One of Julie The NephewMama’s neighbors captured this on the security cam:

halloween 09 - Copy (2)When I was asked to help with Halloween, I initially thought this was a sop to a pathetically incompetent aunt, one who still cannot discern Annie from Clarabel on sight.  But Jim and Will were hitting the neighborhood with their cousin Max, and as soon as they reached the end of the sidewalk, they immediately dispersed in three different directions.  Jim tried to cross the street, Max trundled down the hill, and Will, still not clear on this whole trick or treating concept, headed for his own garage.  Clearly, a man to man defense was required.  I took Thomas the Tank Engine in hand.

The first house was the one next door, the very one Julie and Country The Brother-In-Law used to inhabit when they were first married.  (This is how we do things, on the West Side.)  Jim and Max performed admirably and came away with M&M’s.  Will made it halfway down the driveway and stopped dead.

I encouraged him forward a step. “Come on, Will!”

Another step.  He stopped dead.

I moved forward another inch so that he could understand that all of a sudden it was all right to leave the house after dark and go to a strange person’s house in search of food he’s normally told he isn’t allowed to have.  “See what James is doing!  Come on!   It’s okay!”

I got maybe another millimeter out of him, and then the neighbor took pity on both of us and  hurled the candy in his general direction.  “Oh, Will, wow!  Look at that!” I said in tones normally reserved for a lunar landing.  “What do you say?”

Will stooped down, collected the M&M’s and ran in the opposite direction.  Perhaps he knew that I was about to have my first sighting of a Snuggie in the wild.

Country The Brother-In-Law, meanwhile, was collecting beer.  (This, also, is how we do things on the West Side.)  He started out with Miller Lite, then graduated when another family down the street saw the Miller Lite, scoffed, and insisted that he take a can of Yuengling.  I was vastly disappointed in this.  First of all, aunts weren’t offered beer.  Second of all, in my day, the Greek Orthodox family who lived at the top of the cul de sac used to distribute shots.  (This escaped my notice until I was told about it after I reached my thirties.  I suppose I was too busy somehow managing not to burst into flames in my plastic Cowgirl Barbie mask and matching vinyl smock.)

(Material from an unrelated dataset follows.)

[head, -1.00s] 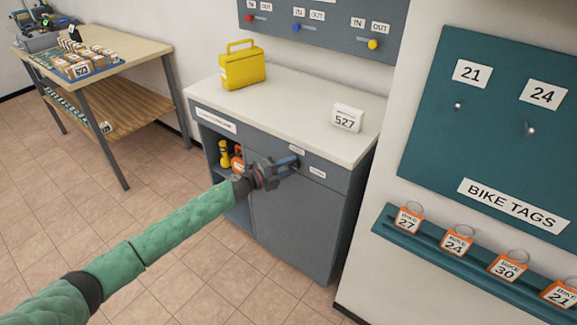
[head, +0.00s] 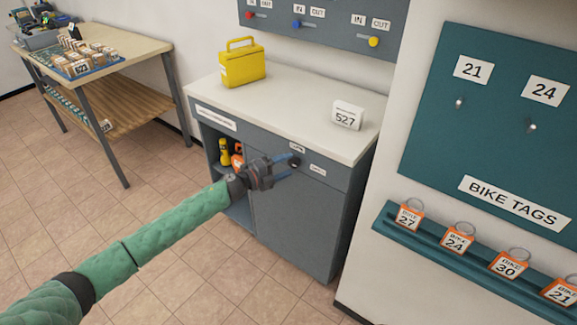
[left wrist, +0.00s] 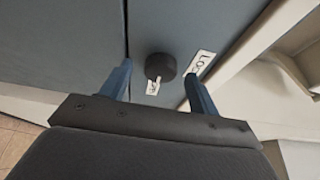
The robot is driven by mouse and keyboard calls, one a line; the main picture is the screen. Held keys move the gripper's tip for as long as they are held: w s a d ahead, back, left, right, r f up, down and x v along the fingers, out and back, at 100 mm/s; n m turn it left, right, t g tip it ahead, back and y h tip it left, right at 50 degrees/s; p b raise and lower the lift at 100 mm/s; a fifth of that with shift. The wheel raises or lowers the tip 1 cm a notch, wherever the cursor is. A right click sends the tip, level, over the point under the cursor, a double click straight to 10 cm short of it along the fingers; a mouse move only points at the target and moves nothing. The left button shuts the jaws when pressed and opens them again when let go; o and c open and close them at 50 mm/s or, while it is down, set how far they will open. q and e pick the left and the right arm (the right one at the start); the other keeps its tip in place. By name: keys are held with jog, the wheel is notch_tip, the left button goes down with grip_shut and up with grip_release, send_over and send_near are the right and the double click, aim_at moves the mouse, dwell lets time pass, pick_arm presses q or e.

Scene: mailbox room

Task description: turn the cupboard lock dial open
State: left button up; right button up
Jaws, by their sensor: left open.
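The cupboard (head: 300,215) is grey with a pale top and a closed door. Its lock dial (head: 295,161) is a small dark round knob at the top of the front, between two small white labels. In the left wrist view the dial (left wrist: 160,66) stands between and beyond my fingertips, with a label reading "LO..." (left wrist: 201,62) to its right, partly cut off by a finger. My left gripper (head: 287,167) is open and close in front of the dial, with a gap between them. It also shows in the left wrist view (left wrist: 160,85). My right gripper is not in view.
A yellow box (head: 242,66) and a white 527 sign (head: 347,115) stand on the cupboard top. Left of the door is an open shelf with a yellow flashlight (head: 225,151). A rack of bike tags (head: 440,240) juts from the wall at right.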

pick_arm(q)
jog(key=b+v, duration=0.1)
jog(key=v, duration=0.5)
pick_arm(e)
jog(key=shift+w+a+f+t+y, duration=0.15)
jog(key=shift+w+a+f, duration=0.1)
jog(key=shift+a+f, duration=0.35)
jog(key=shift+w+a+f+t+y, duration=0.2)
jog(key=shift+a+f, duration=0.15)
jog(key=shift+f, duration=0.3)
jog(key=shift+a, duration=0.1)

The stunning differences between an in MY day Halloween and what currently passes for Work for Candy didn’t stop there.  It was obvious that a Sam’s Club was part of the local landscape; several homes offered full size candy bars, formerly only rare, a set-aside treat for cul-de-sac kids.  Do you know how many Bit-O-Honeys, Mary Janes, and generic Pez I had to sift through to get to the occasional mini-York’s Peppermint Patties?  DO YOU?!

One house offered an array of Hershey’s delights and Butterfingers; when Will was encouraged to choose, he announced, “I want the yellow one.”  Thus Mommy had a full bar of one of her favorites before bedtime went down.  James, meanwhile, fully conscious of his peanut allergy, chose Reese’s Peanut Butter Cups, Snickers, Paydays, and Reese’s Pieces.

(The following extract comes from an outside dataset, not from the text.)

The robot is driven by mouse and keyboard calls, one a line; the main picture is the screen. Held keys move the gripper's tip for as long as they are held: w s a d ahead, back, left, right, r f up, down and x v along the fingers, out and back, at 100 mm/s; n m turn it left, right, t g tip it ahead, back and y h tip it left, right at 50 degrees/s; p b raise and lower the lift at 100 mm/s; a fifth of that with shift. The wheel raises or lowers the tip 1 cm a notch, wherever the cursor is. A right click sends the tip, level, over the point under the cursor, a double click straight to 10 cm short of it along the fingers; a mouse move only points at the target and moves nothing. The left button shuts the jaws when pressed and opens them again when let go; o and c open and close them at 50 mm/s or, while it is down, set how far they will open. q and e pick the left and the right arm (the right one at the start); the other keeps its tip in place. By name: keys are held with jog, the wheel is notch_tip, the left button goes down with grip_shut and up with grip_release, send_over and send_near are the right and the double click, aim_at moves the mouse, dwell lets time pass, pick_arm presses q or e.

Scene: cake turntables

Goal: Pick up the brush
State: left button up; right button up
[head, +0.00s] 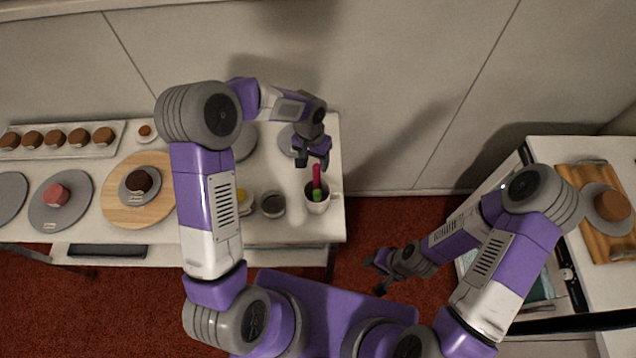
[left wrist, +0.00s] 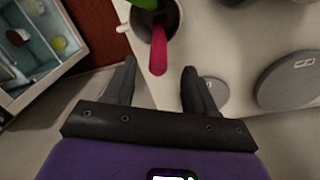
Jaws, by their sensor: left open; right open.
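My left gripper (head: 312,160) is open just above the handle. In the left wrist view the pink handle (left wrist: 159,52) points in between the two open fingertips (left wrist: 159,68), and the green part (left wrist: 146,3) is cut off by the top edge. I cannot tell whether the fingers touch the handle. My right gripper (head: 374,272) is open and empty, low over the red floor, away from the brush.
A small grey bowl (head: 272,205) stands left of the mug. Grey turntables and a wooden board (head: 118,212) with cakes fill the table further left. An open drawer (head: 540,288) and a counter (head: 560,150) are on the right. Red floor lies between.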

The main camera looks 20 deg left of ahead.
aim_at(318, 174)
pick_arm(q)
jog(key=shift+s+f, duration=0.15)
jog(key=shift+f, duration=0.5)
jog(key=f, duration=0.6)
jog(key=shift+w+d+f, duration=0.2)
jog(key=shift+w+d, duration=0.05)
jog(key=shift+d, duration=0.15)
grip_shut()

If you’ve never been to Cincinnati, allow me to clue you in that in addition to featuring alcohol-based neighborhoods, it’s also really, really hilly.  Will enjoyed going down a hill well enough; in the picture you see above, he was just starting to run, prompting the group behind us to observe that I had a runaway train to manage.  Going up the hill?  Not so much.  On the Thomas the Tank Engine DVD’s, the engines are forever breaking things, smashing cars, hurting feelings, and in general creating an OSHA nightmare, but on this night, Thomas went on strike.

“I don’t like the hill,” Will announced.

When we returned home, he burst in the house with the news that “I did it!”  What he did not mention was that Aunt Beth carried him the rest of the way, and that Daddy had used Jim’s plastic pumpkin as a beer courier so as to share the yeast wealth with Poppy Ron.

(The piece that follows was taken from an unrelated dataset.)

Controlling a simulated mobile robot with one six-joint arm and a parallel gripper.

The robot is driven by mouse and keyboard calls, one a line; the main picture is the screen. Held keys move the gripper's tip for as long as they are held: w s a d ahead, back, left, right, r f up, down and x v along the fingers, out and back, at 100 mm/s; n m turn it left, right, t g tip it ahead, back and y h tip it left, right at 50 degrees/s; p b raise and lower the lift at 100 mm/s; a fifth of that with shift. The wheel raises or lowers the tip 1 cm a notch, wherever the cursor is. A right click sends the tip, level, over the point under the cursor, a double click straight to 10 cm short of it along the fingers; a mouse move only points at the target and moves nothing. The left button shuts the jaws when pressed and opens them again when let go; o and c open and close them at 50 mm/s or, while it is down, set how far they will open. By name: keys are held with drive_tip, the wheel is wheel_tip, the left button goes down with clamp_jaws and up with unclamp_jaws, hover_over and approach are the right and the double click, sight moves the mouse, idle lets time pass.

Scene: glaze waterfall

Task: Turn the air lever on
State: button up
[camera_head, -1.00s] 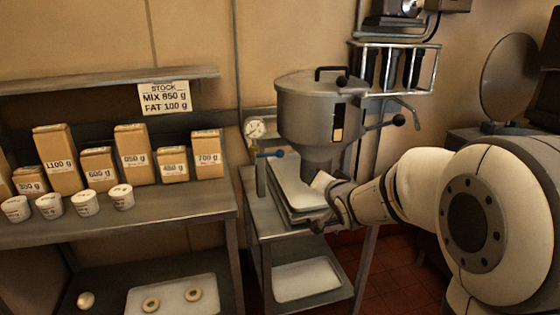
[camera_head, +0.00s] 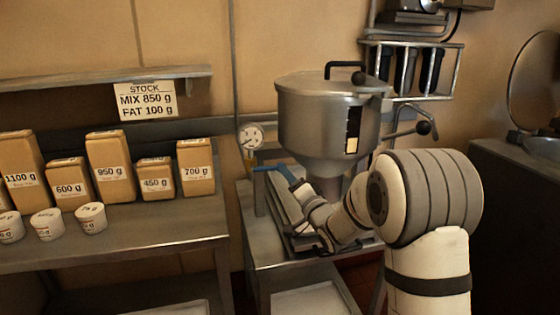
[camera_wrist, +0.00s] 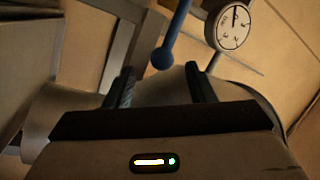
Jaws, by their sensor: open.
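The air lever (camera_head: 270,168) is a blue bar with a round knob, beside the dial gauge (camera_head: 251,137) left of the metal hopper. In the head view it runs roughly sideways towards my gripper (camera_head: 298,188), which is at the knob end. In the wrist view the lever (camera_wrist: 175,35) comes down from the top, and its blue ball knob lies just beyond and between my two dark fingertips (camera_wrist: 160,80). My gripper is open with nothing held. I cannot tell whether a finger touches the knob. The gauge (camera_wrist: 232,25) also shows in the wrist view.
The grey hopper (camera_head: 328,125) stands close behind and right of my gripper, above a metal stand. The left table (camera_head: 130,245) holds paper bags (camera_head: 108,165) and white tubs (camera_head: 91,217). A sign (camera_head: 147,101) hangs from the shelf.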

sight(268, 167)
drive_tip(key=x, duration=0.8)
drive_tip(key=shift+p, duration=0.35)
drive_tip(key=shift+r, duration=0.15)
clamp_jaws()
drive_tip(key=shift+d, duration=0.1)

The division of candy involved removing everything peanut-based, but as Jim was left with a bounty of Ring Pops, he was pleased with life.  Will carried a piece of candy to his grandmother, along with the happy news that he now had chocolate in his posession.

100_4086It was a Milky Way, and it did not please him.  He abandoned half of it on the kitchen table, and went hunting for Skittles.  Blasphemer.